• [Stated exercise]
Find the lines that include the string "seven" and report how many there are. Give no other text.

• [Records supplied]
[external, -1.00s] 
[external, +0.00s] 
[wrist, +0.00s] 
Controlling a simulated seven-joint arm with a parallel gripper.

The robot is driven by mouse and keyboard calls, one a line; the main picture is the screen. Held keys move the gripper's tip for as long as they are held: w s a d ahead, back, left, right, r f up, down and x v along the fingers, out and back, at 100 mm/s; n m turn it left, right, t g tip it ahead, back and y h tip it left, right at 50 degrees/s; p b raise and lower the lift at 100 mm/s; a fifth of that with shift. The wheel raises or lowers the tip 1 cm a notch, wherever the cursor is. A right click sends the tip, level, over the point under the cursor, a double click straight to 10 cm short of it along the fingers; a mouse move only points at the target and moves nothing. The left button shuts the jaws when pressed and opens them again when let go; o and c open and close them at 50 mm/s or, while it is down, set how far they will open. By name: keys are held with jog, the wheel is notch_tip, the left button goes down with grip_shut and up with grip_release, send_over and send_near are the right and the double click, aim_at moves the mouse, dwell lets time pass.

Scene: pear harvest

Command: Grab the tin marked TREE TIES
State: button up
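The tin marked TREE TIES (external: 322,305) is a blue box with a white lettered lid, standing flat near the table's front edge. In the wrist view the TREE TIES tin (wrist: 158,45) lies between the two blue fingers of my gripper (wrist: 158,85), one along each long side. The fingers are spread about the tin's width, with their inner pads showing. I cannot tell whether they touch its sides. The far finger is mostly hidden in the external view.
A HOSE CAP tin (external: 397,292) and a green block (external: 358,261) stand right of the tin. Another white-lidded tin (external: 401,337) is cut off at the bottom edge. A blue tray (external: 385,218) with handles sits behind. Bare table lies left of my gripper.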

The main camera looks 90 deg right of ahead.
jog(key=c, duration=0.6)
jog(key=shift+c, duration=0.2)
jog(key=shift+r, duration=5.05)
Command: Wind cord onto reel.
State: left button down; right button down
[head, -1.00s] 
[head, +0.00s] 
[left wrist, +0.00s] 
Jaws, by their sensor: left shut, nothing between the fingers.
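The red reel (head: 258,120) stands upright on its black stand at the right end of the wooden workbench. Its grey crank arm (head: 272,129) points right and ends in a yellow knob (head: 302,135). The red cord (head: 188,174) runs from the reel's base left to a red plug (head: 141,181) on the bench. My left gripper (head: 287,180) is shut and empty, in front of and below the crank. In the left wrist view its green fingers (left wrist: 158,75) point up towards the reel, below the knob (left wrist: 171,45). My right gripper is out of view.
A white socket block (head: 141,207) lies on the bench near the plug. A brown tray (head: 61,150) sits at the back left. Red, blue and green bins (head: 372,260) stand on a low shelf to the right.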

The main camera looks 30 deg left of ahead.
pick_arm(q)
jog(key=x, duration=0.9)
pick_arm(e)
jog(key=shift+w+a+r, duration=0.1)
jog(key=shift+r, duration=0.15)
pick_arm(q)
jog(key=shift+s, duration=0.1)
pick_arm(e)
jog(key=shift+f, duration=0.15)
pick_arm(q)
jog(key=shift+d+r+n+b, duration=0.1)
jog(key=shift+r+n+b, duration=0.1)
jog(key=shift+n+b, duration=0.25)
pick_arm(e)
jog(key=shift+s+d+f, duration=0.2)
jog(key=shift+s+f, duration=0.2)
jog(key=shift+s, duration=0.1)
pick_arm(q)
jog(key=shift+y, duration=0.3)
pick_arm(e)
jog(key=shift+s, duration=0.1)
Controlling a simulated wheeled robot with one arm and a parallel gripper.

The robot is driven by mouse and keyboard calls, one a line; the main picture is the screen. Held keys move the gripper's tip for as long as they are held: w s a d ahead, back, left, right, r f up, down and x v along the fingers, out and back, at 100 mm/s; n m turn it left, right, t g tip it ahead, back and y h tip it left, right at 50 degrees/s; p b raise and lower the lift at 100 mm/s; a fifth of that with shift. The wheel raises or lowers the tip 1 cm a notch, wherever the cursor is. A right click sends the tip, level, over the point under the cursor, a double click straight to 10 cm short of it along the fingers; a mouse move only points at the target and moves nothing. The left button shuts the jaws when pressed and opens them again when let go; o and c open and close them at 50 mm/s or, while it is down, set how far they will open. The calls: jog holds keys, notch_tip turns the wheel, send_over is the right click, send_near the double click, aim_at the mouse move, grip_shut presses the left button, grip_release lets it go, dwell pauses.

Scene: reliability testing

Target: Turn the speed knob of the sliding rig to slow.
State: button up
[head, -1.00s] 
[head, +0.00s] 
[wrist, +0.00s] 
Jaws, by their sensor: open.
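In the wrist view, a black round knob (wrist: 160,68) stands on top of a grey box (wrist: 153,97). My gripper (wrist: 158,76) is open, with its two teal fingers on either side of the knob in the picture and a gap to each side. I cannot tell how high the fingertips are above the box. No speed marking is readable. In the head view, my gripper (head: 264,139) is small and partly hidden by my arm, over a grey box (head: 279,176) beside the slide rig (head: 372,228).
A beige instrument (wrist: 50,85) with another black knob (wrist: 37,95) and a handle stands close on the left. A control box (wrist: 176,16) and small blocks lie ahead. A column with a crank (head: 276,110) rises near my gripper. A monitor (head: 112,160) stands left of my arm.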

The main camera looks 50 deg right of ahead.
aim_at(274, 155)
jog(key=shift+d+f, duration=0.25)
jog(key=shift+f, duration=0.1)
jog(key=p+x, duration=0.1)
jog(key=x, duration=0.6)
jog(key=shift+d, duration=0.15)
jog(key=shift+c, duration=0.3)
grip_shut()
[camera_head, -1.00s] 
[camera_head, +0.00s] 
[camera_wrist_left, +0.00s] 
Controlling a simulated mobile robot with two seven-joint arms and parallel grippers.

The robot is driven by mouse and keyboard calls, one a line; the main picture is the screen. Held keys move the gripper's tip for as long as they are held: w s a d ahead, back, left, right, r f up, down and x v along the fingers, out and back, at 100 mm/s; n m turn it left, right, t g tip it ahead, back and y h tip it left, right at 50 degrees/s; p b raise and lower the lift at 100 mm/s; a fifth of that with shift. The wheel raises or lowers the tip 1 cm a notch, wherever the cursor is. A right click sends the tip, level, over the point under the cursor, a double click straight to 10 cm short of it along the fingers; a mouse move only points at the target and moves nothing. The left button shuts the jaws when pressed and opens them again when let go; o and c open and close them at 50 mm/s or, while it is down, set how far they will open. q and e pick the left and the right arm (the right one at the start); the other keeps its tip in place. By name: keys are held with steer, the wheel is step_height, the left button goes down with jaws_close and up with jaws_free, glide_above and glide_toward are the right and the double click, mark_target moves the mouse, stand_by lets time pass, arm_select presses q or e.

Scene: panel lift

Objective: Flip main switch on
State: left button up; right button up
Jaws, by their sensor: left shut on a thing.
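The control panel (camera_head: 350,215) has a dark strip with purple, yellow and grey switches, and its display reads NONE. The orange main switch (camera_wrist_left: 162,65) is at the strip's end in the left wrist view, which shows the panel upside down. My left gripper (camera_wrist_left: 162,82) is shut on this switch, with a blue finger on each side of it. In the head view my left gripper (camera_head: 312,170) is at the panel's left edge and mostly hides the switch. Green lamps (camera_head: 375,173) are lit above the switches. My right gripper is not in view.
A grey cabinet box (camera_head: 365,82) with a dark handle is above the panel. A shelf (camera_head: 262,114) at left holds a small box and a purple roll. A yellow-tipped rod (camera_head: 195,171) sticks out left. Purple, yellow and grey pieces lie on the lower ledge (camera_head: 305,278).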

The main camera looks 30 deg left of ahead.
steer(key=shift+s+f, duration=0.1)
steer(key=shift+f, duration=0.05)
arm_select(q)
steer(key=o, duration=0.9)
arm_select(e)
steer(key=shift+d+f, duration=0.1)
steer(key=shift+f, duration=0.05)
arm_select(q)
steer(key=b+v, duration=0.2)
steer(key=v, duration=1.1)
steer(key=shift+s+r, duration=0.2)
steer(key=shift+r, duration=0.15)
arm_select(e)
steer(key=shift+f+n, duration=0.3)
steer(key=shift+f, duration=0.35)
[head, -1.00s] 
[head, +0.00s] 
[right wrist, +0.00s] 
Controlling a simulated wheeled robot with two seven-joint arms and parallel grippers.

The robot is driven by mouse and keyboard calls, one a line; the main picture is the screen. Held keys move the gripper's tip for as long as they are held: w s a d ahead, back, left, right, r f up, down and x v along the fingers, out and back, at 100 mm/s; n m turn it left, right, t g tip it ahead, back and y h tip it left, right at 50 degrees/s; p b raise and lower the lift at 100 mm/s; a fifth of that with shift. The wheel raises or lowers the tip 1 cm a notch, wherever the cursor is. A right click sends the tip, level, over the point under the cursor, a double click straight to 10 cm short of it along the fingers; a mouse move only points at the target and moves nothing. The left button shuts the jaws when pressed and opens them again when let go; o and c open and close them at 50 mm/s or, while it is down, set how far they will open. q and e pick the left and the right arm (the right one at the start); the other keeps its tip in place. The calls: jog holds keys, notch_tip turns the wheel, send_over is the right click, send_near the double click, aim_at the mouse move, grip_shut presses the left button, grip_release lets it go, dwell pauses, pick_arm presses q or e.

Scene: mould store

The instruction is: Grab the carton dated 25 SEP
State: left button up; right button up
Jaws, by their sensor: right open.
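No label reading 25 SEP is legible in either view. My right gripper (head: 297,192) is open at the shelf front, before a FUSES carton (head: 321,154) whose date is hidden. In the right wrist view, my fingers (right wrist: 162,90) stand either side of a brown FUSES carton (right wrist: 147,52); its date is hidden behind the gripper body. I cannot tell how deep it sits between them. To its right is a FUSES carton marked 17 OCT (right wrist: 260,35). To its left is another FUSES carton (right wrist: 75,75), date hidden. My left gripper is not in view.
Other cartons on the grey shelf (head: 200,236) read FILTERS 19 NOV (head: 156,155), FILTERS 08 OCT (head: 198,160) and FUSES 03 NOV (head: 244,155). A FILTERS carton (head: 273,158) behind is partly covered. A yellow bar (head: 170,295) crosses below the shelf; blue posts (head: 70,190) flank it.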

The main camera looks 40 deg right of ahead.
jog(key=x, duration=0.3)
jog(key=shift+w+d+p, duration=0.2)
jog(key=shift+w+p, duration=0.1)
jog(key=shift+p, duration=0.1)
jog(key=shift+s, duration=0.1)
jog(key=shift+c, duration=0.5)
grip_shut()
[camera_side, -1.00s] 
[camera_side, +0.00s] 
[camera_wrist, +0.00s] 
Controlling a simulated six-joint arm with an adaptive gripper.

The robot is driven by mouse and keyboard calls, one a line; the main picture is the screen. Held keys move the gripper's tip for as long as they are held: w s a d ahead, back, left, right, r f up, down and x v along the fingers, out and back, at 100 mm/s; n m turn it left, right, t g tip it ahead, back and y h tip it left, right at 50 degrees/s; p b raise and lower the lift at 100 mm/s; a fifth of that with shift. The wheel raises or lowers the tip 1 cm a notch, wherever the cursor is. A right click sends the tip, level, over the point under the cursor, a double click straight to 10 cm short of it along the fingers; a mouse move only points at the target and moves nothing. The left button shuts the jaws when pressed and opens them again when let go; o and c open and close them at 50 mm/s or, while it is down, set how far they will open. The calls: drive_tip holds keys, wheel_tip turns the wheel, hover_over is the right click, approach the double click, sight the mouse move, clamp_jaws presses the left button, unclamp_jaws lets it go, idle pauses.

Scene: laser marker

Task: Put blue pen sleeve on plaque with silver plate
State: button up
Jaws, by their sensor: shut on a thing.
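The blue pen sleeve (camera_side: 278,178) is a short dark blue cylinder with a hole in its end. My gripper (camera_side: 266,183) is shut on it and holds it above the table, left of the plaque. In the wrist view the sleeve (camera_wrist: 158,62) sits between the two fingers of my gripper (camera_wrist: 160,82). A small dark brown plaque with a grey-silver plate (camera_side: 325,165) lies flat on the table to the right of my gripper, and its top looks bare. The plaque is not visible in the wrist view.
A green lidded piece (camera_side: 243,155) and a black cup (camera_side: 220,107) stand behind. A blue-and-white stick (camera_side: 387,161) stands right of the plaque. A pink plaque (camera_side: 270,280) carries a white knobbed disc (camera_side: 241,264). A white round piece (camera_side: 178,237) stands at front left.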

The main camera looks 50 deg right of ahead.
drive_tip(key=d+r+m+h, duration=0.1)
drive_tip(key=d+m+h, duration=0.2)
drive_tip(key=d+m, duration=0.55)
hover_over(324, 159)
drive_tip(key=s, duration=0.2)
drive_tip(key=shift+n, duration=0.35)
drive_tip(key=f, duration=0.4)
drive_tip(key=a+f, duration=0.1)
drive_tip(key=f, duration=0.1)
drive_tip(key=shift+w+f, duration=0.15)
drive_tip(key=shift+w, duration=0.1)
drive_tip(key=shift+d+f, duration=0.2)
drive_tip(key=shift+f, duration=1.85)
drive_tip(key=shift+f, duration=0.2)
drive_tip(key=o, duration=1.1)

• [Correct answer]
3